The loss of face and leadership
And big consequences await an Australian leader who willingly sacrifices Australia’s emerging strong leadership globally for its role in the Asia Pacific – particularly noted by the US.
“Security and diplomatic consequences would be a loss of credibility and leadership within the climate negotiations, but also emphatically so in the Pacific Region where the Paris Agreement and its strongest 1.5C temperature goal is written into Pacific Forum security and diplomatic agreements.
“Reminder that physics will trump politics on climate change. Australia’s current revised NDC is still short of a fair share for 1.5C – any reduction will be complete rejection of contributing to that target and likely to the 2C target.
Then there’s the appalling smell – and look – of the pigs in the trough.

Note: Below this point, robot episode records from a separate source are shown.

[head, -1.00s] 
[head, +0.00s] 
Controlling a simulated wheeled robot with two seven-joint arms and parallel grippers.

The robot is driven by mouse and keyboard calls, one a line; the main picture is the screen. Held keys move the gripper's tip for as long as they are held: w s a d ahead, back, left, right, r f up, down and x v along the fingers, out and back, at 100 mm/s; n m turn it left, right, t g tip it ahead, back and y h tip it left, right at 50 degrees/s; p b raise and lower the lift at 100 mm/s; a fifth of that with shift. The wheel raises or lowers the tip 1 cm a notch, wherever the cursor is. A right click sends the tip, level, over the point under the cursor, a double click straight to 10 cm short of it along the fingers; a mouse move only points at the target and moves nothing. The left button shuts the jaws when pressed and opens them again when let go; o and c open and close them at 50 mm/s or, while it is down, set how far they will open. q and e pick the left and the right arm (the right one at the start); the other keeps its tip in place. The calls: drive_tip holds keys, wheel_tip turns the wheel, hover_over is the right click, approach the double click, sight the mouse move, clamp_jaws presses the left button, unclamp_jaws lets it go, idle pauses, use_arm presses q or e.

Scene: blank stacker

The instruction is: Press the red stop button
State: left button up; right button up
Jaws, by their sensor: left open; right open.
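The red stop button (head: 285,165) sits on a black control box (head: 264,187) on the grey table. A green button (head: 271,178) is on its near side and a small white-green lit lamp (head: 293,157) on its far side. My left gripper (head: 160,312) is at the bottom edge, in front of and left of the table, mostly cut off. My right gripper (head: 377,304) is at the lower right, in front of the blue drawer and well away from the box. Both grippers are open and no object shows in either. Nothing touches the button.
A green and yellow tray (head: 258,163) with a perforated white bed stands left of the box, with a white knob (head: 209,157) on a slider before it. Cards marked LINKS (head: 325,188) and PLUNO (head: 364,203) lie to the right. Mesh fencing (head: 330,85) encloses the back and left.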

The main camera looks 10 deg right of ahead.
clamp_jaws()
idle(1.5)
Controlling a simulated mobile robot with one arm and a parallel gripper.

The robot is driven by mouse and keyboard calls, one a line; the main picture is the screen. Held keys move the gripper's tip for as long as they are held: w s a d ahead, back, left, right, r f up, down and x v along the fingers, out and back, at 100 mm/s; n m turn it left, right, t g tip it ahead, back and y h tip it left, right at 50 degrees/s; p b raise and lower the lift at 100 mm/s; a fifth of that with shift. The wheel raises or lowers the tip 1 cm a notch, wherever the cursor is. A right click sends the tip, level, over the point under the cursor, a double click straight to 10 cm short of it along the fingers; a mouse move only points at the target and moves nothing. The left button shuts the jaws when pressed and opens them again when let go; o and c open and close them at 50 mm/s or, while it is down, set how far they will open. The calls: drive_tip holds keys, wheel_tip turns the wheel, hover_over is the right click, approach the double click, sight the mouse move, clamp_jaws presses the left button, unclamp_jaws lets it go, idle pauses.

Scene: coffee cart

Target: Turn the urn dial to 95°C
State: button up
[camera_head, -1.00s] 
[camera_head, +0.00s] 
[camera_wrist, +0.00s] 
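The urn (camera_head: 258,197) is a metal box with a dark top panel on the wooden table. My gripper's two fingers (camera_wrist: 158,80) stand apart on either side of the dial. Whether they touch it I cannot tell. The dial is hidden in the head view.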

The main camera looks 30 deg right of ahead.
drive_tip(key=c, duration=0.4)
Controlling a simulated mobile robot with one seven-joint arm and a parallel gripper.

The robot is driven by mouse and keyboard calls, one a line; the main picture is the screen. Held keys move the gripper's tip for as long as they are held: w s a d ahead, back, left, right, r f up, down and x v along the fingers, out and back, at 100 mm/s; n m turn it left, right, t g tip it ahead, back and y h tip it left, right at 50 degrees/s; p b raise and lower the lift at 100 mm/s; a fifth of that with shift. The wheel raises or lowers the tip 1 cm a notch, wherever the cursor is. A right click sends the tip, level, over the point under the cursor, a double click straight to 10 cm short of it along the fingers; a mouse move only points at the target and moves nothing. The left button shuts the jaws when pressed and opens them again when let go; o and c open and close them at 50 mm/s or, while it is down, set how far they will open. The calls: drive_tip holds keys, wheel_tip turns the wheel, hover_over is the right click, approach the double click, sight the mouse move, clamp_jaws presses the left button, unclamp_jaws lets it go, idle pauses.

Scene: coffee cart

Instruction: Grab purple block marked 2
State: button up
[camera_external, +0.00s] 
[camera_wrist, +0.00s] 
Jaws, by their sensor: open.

The Australia Institute which has been doing great work recently flagged details of what we all know. Except it’s worse than we think. Its report The Great Gas Giveaway shows that in just four years gas outfits like Santos, Chevron and Shell made $149 billion exporting gas out of Australia – “gas they got entirely for free”. It compelled Senator David Pocock to label the gas industry as “absolute leeches on this country” the institute said.